Some educators grumble that the 7:30 a.m. to 5 p.m. KIPP days are too long and that the discipline -- such as forbidding a student who hasn't done his homework to speak with other students -- is too tough. Some have called it the "Kids In Prison Program." More commonly, KIPP's energies and intentions are praised while its results are dismissed as affecting too few students and mostly helping those with involved parents.

Looking at four KIPP schools, Columbia University Teachers College researchers Richard Rothstein and Rebecca Jacobsen concluded that students starting the program in fifth grade had more motivated parents and better test scores than their community averages. KIPP officials said their data showed no significant difference in academic skills between their entering students and other nearby children.

KIPP schools continue to open in the poorest neighborhoods. Khala Johnson said she resolved to start a KIPP school in the District after she saw parents weeping when there was not enough room for their children at the original KIPP DC: KEY Academy, moved from an Anacostia church to a bright blue commercial building at 770 M St. SE. Johnson has become principal of the KIPP DC: AIM Academy, which opened over the summer and has 85 fifth-graders in a renovated church in Anacostia.

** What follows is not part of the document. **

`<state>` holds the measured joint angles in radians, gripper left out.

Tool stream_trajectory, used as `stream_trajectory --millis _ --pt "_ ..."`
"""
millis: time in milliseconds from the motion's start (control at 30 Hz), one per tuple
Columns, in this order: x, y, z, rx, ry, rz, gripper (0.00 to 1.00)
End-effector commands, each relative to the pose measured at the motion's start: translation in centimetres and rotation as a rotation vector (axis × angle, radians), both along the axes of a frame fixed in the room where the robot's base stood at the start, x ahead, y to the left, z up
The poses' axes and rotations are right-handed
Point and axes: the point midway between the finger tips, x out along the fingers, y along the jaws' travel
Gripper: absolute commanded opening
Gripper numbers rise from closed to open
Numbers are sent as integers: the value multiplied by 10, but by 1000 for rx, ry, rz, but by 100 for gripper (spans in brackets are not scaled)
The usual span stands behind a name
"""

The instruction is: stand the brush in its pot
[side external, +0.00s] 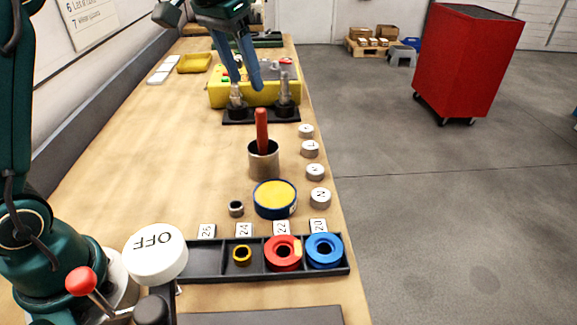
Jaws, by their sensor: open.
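The brush (261,130) shows as a red handle standing nearly upright in its pot, a grey metal cup (264,163) in the middle of the bench. Its lower end is hidden inside the pot. My gripper (255,82) is open, above and behind the brush in this view, apart from it. Nothing shows between its fingers, though they overlap in this view.
Behind the pot are a black stand (262,115) with two upright metal holders and a yellow box (215,98). In front are a round yellow-topped tin (275,198) and a black tray (208,262) of rings. Small labelled discs (315,172) line the right edge.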

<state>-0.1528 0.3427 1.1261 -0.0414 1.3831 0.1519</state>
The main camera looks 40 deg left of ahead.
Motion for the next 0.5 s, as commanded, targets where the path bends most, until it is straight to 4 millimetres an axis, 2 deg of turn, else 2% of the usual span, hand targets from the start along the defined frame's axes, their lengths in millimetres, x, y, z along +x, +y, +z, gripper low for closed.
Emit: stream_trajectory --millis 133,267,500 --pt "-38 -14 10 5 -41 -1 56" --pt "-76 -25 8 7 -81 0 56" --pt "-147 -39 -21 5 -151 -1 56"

Schaeffler said she has met several times with D.C. School Superintendent Clifford B. Janey and hopes he will find a way to provide space for a third KIPP school -- the WILL Academy -- to be opened by Principal Jessica Cunningham in July. KIPP recently won a $175,000 award from the D.C. government for its success, and Schaeffler said she thinks a partnership between KIPP and the city would benefit both.

"I get really frustrated when I hear organizations say, 'Well, at least we're better than the D.C. school system,' " Schaeffler said. "That is so not the attitude that I think we should have."

She said she wants to see how KIPP can "fit into public education in the District and how we can actually make an impact not only on 320 kids but an impact on the system in a positive way."